Minuit et demi Trois tentatives d’approches et un point de suspension, de Yoann Bourgeois

© Geraldine Aresteanu

© Geraldine Aresteanu

Minuit et demi Trois tentatives d’approches et un point de suspension, de Yoann Bourgeois

 

 Yoann Bourgeois dirige avec Rachid Ouramdane le CCN2-Centre chorégraphique national de Grenoble depuis 2016. Nous avions vu  il y a deux ans au Théâtre de la Ville, son très remarquable Celui qui tombe (voir Le Théâtre du Blog). 

Il revient avec un programme de trois courtes pièces,  conçu pour l’Espace Cardin… Répartis en deux groupes, quelque quatre cent spectateurs vont d’abord voir alternativement: dans le jardin: 1-1 La Balance de Lévité et 1+1 Nous tube-Autoportrait, et dans le Studio : Dialogue. Puis tous réunis dans la grande salle: 1/1/1/1 Fugue-Trampoline-Variation numéro 4.

Dans La Balance de vérité, Yoann Bourgeois reprend le principe du plateau de bois, monté sur un axe, tournant et oscillant. Où Estelle Clément-Bealem et Rafaël Pefour réussissent à échapper aux lois de la gravité, avec une grande prise de risque.

Ce qui supprime encore plus la distance avec le public installé tout autour. «Dans ces moments de proximité, dit Yoann Bourgeois, l’efficacité émotionnelle est beaucoup plus forte, mais ce serait une facilité d’en rester là. J’aime aussi le fait que le spectateur soit à la limite de décrocher et qu’il entre dans une rêverie, même si je ne souhaite pas couper le lien pour autant..  (…) Le «point de suspension» est à la croisée de la physique et du temps. (…) «J’habite en montagne et regarde l’architecture invraisemblable que dessinent les arbres pour trouver la lumière. Je me demande comment je fais pour tenir, sachant que pour rendre expressive, la légèreté, il faut montrer la pesanteur”.

Ici, une table est déjà posée sur le plateau mais ils vont chacun (et cela relève du miracle  gestuel !) y placer une chaise) puis se hisser dessus sur le plateau, y marcher, le faire tourner grâce uniquement à leurs mouvements,  rapprocher les chaises de la table petit à petit et avec une infinie prudence.

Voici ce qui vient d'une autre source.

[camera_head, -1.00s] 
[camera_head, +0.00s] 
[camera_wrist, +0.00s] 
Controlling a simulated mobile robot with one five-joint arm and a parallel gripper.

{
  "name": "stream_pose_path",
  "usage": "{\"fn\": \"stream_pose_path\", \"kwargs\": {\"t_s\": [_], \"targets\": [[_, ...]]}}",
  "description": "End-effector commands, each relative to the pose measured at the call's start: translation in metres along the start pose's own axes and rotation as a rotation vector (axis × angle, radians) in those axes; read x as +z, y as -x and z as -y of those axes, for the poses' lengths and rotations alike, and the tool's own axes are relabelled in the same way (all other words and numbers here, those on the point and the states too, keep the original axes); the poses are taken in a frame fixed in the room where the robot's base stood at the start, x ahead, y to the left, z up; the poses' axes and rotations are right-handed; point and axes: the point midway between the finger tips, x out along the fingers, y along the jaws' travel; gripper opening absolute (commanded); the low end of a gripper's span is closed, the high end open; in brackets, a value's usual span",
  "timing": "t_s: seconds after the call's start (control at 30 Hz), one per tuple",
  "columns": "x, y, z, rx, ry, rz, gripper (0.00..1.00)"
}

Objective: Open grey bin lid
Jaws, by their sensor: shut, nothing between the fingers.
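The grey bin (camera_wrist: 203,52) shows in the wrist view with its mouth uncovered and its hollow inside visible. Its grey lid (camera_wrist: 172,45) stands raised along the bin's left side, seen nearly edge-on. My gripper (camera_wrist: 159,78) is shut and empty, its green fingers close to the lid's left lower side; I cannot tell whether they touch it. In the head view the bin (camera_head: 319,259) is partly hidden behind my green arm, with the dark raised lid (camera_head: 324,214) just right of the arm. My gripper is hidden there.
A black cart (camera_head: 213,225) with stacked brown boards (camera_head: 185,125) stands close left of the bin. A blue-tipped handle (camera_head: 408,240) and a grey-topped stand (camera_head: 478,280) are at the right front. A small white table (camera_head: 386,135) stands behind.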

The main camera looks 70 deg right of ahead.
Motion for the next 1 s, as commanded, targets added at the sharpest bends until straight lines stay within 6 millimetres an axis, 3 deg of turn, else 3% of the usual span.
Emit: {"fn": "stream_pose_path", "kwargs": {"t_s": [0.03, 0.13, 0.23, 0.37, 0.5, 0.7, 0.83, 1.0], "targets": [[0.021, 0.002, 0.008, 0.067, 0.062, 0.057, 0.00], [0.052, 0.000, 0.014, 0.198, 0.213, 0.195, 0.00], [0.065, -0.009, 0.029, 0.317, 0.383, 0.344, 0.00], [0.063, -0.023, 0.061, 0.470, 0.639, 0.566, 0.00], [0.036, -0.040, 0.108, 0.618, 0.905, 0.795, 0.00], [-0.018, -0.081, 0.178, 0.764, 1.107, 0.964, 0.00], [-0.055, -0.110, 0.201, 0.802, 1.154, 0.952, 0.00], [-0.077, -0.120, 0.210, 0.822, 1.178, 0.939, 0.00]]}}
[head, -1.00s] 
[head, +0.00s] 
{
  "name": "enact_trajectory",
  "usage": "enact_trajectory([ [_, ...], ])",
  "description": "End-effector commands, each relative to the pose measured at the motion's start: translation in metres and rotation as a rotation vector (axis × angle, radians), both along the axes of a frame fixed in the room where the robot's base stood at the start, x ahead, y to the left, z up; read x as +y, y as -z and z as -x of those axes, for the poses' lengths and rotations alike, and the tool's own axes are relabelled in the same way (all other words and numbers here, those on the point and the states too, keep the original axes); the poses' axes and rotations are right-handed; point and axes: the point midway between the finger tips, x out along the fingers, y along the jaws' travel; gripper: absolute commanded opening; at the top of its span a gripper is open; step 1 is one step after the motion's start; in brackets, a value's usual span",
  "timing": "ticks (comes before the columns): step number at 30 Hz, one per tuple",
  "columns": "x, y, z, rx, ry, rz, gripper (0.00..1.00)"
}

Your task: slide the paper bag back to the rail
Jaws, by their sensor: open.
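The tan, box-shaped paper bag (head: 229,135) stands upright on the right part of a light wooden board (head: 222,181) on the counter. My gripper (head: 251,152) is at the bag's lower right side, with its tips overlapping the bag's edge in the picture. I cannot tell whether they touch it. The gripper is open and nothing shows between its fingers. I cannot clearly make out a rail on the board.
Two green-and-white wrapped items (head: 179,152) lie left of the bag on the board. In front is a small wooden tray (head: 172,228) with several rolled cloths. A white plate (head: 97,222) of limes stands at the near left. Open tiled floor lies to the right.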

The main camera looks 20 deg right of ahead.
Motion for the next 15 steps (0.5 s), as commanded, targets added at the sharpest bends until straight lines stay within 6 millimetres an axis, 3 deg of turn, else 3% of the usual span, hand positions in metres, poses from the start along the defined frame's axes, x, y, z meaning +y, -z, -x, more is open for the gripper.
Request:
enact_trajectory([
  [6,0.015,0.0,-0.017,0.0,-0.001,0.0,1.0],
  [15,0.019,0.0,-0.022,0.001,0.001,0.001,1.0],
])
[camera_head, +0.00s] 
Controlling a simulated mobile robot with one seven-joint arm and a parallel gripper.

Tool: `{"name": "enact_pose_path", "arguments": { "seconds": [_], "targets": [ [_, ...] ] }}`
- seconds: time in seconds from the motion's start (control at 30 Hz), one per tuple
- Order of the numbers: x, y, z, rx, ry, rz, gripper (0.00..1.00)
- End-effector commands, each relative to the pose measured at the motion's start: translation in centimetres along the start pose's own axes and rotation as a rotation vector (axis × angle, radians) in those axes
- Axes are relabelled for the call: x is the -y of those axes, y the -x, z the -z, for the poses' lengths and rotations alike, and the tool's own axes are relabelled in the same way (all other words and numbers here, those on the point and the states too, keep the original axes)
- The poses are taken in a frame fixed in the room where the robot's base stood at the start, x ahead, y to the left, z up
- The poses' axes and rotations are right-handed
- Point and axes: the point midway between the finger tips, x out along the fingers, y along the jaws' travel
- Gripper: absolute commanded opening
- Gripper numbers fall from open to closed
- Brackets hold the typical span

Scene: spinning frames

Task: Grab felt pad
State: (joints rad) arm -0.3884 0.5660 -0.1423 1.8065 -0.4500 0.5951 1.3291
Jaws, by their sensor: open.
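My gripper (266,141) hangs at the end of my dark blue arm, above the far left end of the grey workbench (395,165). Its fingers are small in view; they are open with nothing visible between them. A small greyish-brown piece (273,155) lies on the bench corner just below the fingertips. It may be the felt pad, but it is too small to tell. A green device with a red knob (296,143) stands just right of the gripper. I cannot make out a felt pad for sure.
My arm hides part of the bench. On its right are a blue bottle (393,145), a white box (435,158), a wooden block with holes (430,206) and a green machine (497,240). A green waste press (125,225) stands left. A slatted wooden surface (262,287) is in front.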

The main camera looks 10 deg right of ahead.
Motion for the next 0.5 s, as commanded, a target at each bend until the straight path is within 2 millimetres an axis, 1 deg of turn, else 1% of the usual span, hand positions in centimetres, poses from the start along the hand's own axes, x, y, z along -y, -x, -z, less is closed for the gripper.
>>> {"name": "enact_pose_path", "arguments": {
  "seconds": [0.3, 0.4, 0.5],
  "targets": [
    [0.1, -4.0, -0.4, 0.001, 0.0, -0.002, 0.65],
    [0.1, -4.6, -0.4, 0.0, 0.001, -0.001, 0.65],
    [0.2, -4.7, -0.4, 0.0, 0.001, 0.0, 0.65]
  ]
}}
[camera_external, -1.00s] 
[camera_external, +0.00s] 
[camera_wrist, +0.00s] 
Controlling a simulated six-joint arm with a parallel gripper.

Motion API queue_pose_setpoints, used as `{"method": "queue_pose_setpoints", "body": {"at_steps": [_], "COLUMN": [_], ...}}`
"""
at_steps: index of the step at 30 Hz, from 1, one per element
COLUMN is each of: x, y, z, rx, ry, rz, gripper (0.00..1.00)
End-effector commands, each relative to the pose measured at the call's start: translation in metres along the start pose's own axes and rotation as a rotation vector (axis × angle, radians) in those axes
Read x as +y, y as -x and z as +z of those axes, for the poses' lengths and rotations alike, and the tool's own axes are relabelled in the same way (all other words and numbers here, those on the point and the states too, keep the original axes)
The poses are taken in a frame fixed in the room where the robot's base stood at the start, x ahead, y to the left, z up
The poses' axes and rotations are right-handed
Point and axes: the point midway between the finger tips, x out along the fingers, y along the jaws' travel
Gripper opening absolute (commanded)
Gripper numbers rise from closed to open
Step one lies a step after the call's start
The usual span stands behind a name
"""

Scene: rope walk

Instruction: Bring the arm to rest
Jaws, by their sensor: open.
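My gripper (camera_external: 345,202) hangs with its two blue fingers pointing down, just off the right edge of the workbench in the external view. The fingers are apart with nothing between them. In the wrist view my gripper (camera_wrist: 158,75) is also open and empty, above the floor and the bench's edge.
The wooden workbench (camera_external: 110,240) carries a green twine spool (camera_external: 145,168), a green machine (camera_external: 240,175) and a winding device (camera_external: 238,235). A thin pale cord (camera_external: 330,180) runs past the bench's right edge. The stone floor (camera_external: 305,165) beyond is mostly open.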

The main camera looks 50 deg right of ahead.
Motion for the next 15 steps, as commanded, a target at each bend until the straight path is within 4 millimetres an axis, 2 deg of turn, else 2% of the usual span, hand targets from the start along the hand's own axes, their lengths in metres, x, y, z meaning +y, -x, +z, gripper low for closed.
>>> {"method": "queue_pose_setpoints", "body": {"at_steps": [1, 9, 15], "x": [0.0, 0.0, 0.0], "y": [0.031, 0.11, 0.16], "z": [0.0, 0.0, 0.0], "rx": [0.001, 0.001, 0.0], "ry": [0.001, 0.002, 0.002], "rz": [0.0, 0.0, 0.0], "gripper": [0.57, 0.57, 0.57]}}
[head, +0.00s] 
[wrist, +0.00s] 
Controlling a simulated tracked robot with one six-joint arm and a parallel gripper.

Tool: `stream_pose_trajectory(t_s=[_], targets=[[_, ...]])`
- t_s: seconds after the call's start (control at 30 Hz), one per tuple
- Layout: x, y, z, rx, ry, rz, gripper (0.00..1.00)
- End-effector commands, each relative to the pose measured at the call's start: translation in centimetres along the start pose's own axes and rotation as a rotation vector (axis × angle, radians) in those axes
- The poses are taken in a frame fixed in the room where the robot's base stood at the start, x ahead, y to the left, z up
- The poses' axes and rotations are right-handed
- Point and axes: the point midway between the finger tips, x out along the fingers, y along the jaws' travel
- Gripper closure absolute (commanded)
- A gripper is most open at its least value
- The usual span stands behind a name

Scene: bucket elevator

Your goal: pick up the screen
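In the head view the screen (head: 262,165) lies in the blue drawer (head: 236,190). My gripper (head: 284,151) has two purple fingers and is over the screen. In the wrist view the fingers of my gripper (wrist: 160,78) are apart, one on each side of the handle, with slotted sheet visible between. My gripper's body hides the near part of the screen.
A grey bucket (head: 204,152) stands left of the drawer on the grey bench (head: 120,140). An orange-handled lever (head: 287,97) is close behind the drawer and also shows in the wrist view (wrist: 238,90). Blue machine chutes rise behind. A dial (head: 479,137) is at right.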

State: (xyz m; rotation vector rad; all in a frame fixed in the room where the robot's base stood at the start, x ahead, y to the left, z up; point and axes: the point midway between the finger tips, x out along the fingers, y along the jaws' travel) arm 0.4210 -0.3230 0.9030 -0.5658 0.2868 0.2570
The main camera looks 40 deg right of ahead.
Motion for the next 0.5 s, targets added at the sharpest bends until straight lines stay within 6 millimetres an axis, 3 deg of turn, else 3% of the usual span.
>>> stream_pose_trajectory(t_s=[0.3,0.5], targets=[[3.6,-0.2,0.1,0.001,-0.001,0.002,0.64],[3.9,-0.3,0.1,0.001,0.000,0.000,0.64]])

A la fin, ils s’y assoient, accoudés à la table. Il y a de la métaphysique dans l’air.  Brillamment traduit ici, avec on le devine, un long et remarquable travail en amont et sur la scène par les deux complices en équilibre permanent sur le plateau où chacun des plus petits déplacements, où chaque geste avec ou sans la chaise, devant se faire en parfaite harmonie avec l’autre, sous peine de catastrophe. Il leur faut d’abord rester en équilibre, marcher aussi doucement que possible, et contrôler le poids de son corps pour ne jamais nuire à l’autre. Dans un contrôle mental absolu pour assurer une parfaite coordination entre la station debout, les mouvements, et la marche du centre vers l’extérieur et inversement. Chapeau!

 « Comment, disait Yoann Bourgeois, à propos de Celui qui tombe, peut-on continuer à tenir debout ? C’est une problématique à la fois physique et existentielle. Elle est d’autant plus vive et sensible que l’on sait très bien qu’on ne tiendra pas toujours. (…). Le langage que nous parlons avec mes interprètes n’est pas celui des mots, mais celui du rapport à la gravité, soit le rapport à la mort. » Soit les degrés divers de la marche, caractéristique essentielle-on l’oublie trop souvent- d’un être humain en bonne santé, quand il y a coordination totale entre corps et cerveau. Nous en avons fait la douloureuse expérience avec une très proche atteinte de déficience neuronale: d’abord marche normale, puis presque normale, voire encore parfois un peu gracieuse, marche plus lente et de moins en moins sûre sans aide, puis à très petits pas et mal coordonnée avec chutes, puis épuisement et impossibilité de se tenir debout puis assise: soit le commencement de la fin bien connue des soignants, survenue quelques semaines après!

 © Geraldine Aresteanu

© Geraldine Aresteanu

Dans le jardin de l’Espace Cardin, autre variation sur le thème de l’attraction terrestre, avec La Balance de Lévité quand Maria Fonte joue les filles de l’air, le corps sanglé au bout d’une sorte de grande barre avec contre-poids. Sur un axe  capable de rotations à la fois verticales ou horizontales qu’elle effectue elle-même, jusqu’à parfois frôler le gravier du jardin. Soit là aussi en parfait équilibre (du latin : aequilibrium, de aequus: égal, et libra : balance, poids; donc avec un poids équivalent.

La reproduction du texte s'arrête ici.